**Exercise**. Return all of the entries exactly as written.

## Begin Given records

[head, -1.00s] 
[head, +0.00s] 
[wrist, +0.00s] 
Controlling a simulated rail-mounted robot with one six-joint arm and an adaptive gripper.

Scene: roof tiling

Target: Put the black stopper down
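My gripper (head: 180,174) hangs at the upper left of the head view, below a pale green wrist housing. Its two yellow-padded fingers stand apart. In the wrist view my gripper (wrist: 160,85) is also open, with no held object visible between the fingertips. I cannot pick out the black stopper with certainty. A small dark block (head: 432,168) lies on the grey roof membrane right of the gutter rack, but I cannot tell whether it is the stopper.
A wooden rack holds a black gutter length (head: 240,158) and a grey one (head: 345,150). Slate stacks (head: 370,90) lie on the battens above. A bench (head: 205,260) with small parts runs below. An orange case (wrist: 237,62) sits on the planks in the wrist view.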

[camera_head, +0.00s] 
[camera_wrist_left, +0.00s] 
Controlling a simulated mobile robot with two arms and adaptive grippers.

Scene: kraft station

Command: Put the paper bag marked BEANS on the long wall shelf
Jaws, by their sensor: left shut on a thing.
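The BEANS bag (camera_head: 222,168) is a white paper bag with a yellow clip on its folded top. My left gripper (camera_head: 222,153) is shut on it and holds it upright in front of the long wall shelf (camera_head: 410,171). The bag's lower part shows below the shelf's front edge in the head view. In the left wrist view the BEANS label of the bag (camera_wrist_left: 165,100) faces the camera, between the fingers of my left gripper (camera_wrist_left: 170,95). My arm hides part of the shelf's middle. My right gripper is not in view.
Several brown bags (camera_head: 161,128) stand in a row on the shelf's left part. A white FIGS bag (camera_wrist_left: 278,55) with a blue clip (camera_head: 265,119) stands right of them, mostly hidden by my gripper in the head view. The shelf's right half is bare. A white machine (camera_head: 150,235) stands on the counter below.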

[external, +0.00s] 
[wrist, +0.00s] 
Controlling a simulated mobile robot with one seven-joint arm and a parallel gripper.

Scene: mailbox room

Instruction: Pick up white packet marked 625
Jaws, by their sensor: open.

## End Given records

**Task output**.
[head, -1.00s] 
[head, +0.00s] 
[wrist, +0.00s] 
Controlling a simulated rail-mounted robot with one six-joint arm and an adaptive gripper.

Scene: roof tiling

Target: Put the black stopper down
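My gripper (head: 180,174) hangs at the upper left of the head view, below a pale green wrist housing. Its two yellow-padded fingers stand apart. In the wrist view my gripper (wrist: 160,85) is also open, with no held object visible between the fingertips. I cannot pick out the black stopper with certainty. A small dark block (head: 432,168) lies on the grey roof membrane right of the gutter rack, but I cannot tell whether it is the stopper.
A wooden rack holds a black gutter length (head: 240,158) and a grey one (head: 345,150). Slate stacks (head: 370,90) lie on the battens above. A bench (head: 205,260) with small parts runs below. An orange case (wrist: 237,62) sits on the planks in the wrist view.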

[camera_head, +0.00s] 
[camera_wrist_left, +0.00s] 
Controlling a simulated mobile robot with two arms and adaptive grippers.

Scene: kraft station

Command: Put the paper bag marked BEANS on the long wall shelf
Jaws, by their sensor: left shut on a thing.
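The BEANS bag (camera_head: 222,168) is a white paper bag with a yellow clip on its folded top. My left gripper (camera_head: 222,153) is shut on it and holds it upright in front of the long wall shelf (camera_head: 410,171). The bag's lower part shows below the shelf's front edge in the head view. In the left wrist view the BEANS label of the bag (camera_wrist_left: 165,100) faces the camera, between the fingers of my left gripper (camera_wrist_left: 170,95). My arm hides part of the shelf's middle. My right gripper is not in view.
Several brown bags (camera_head: 161,128) stand in a row on the shelf's left part. A white FIGS bag (camera_wrist_left: 278,55) with a blue clip (camera_head: 265,119) stands right of them, mostly hidden by my gripper in the head view. The shelf's right half is bare. A white machine (camera_head: 150,235) stands on the counter below.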

[external, +0.00s] 
[wrist, +0.00s] 
Controlling a simulated mobile robot with one seven-joint arm and a parallel gripper.

Scene: mailbox room

Instruction: Pick up white packet marked 625
Jaws, by their sensor: open.

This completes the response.